- **Material to process**
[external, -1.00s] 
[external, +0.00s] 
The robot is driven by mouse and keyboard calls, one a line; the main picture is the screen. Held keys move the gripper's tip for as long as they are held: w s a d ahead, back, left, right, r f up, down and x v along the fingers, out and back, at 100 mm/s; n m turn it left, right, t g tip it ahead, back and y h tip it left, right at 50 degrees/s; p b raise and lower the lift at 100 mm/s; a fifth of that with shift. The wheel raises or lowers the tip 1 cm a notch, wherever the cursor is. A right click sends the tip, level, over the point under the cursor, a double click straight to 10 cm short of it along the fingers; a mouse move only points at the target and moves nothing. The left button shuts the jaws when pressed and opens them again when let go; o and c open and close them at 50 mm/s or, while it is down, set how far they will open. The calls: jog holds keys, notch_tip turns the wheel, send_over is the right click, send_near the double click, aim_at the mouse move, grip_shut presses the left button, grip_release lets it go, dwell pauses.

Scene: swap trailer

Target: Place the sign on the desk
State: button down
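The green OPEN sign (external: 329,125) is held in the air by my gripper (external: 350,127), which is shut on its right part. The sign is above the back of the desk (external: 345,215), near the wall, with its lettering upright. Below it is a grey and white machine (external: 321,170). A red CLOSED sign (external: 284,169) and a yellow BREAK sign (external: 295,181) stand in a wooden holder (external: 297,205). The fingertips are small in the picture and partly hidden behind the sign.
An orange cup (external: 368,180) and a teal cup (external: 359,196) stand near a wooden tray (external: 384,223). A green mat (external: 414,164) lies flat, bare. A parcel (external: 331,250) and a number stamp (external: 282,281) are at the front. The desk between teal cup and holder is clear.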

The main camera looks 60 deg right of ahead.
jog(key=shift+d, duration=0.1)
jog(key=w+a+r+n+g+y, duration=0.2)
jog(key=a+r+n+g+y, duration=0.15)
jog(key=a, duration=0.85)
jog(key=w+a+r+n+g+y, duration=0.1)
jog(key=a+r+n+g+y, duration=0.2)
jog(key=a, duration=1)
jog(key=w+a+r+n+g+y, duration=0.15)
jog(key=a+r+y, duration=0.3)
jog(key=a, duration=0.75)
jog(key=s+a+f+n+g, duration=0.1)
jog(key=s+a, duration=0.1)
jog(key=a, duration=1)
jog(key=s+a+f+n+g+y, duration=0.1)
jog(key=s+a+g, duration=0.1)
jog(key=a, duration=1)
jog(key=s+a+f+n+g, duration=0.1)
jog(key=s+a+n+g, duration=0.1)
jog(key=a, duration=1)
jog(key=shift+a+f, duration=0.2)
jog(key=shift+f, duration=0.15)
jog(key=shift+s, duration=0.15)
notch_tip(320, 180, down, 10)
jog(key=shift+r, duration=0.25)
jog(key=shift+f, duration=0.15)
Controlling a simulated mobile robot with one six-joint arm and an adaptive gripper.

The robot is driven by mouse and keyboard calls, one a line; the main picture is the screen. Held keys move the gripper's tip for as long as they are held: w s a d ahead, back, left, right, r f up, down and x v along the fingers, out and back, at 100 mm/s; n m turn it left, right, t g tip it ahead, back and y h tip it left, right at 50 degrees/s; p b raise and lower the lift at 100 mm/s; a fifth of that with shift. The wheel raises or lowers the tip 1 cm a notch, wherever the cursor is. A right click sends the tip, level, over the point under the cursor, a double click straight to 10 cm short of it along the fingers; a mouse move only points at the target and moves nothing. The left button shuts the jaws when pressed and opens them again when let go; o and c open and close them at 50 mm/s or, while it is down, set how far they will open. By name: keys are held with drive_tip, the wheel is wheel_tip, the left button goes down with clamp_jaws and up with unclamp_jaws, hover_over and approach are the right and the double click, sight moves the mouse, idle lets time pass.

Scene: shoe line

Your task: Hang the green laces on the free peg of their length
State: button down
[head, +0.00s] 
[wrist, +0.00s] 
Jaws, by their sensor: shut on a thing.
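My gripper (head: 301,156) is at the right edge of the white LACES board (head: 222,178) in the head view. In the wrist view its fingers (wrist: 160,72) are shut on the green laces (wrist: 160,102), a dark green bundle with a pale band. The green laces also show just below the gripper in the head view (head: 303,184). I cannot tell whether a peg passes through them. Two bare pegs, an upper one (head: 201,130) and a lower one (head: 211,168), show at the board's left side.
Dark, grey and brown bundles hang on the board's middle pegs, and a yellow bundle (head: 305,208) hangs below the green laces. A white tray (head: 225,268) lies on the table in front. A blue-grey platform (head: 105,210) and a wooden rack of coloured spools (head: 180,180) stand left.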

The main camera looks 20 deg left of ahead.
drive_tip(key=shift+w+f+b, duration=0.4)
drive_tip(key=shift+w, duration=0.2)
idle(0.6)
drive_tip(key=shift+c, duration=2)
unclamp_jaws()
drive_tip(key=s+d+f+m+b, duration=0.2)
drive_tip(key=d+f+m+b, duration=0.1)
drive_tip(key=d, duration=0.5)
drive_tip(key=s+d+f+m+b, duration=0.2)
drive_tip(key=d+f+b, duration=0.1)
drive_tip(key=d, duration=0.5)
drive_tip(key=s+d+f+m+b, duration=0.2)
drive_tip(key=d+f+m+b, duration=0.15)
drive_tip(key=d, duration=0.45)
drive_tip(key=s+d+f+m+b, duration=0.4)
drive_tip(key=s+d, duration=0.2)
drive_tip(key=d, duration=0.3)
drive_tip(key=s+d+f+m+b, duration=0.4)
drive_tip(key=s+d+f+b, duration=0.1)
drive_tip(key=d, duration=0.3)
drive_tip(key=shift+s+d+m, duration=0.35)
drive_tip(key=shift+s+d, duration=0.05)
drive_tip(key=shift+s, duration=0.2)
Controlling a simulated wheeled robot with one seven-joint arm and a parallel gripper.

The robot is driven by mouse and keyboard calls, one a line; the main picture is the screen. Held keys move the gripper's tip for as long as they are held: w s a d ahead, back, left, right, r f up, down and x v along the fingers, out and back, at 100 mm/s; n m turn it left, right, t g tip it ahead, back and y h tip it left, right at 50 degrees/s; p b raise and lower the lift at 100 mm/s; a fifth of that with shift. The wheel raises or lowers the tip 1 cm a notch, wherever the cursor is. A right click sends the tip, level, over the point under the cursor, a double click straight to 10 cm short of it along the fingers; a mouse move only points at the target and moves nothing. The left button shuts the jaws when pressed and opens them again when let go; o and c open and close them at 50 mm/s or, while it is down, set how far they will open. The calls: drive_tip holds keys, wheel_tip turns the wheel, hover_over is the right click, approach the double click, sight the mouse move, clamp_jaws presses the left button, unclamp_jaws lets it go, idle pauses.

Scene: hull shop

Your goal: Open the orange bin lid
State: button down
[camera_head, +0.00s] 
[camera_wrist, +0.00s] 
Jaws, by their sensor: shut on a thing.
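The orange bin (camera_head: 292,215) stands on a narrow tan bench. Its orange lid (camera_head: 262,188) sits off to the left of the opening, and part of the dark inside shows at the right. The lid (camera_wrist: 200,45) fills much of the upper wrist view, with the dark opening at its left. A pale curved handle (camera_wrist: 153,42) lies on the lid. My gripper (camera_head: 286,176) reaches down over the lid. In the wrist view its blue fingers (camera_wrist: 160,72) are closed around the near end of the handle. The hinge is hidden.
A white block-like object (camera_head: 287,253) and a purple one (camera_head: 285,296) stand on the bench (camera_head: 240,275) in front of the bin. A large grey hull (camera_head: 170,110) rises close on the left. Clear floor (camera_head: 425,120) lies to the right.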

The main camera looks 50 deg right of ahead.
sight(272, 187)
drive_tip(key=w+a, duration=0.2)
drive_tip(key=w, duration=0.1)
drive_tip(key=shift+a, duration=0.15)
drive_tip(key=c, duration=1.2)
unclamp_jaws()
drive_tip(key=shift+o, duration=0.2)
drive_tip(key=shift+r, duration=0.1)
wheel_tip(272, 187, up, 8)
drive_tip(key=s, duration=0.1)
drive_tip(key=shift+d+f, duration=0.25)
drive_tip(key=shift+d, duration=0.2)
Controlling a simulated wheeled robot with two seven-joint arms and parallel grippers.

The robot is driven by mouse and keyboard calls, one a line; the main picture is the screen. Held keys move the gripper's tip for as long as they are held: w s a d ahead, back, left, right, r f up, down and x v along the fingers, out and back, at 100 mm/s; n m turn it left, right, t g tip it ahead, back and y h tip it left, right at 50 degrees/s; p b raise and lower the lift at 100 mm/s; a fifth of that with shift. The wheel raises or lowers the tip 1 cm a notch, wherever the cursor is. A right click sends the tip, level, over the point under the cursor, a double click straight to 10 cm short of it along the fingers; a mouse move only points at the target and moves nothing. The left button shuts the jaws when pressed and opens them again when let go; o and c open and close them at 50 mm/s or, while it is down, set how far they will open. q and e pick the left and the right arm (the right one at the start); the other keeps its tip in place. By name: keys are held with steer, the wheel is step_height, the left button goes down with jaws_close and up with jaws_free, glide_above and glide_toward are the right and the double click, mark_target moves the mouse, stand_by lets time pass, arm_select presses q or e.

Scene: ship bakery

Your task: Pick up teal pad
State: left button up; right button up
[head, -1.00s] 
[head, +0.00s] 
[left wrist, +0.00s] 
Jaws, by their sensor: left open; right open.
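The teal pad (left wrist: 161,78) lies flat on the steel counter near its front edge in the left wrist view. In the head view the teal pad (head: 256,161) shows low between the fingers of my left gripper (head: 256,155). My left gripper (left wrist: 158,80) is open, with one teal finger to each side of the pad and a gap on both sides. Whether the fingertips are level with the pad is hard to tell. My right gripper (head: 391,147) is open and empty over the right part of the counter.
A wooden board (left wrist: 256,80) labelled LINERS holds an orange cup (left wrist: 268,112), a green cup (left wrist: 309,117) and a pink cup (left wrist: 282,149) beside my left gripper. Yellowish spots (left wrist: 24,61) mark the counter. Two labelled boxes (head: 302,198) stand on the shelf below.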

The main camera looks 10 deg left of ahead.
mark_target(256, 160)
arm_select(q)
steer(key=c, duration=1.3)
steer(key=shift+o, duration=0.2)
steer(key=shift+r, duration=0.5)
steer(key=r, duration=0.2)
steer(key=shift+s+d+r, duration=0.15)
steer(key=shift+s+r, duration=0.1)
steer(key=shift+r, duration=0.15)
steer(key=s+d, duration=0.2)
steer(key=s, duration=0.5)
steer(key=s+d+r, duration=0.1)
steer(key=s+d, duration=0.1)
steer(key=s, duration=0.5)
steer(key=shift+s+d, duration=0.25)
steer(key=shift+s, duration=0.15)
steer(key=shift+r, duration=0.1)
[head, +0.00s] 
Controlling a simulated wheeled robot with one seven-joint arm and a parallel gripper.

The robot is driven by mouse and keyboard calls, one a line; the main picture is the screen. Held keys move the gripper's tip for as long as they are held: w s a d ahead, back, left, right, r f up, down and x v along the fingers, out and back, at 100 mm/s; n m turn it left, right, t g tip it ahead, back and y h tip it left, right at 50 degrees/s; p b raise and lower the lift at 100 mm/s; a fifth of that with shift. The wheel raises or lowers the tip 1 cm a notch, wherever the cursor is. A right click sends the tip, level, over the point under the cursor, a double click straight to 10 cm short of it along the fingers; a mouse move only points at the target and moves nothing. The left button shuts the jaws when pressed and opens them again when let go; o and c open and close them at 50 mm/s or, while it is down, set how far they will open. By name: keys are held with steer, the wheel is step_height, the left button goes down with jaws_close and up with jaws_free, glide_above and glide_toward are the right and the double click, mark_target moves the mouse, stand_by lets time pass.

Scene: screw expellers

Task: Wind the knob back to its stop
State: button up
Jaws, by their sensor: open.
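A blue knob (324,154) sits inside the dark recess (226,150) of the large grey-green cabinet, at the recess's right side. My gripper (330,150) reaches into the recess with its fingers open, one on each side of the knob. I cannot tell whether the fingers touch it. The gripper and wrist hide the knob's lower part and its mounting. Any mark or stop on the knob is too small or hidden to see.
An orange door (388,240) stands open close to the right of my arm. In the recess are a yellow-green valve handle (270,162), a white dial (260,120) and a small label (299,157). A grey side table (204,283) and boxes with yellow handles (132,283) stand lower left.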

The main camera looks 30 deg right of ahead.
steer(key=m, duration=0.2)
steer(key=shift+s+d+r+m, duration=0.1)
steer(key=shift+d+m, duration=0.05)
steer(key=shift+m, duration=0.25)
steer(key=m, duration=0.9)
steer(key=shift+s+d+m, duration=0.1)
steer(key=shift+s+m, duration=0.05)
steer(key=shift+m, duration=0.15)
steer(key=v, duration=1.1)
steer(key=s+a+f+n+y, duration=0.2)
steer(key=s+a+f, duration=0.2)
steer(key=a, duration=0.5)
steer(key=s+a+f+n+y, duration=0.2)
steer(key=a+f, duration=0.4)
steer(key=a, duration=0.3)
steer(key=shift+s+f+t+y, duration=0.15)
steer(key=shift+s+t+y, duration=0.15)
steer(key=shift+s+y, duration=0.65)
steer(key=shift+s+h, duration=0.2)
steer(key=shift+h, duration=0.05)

- **The task**
Pull out and copy each line containing the string "Scene".

- **Worked solution**
Scene: swap trailer
Scene: shoe line
Scene: hull shop
Scene: ship bakery
Scene: screw expellers

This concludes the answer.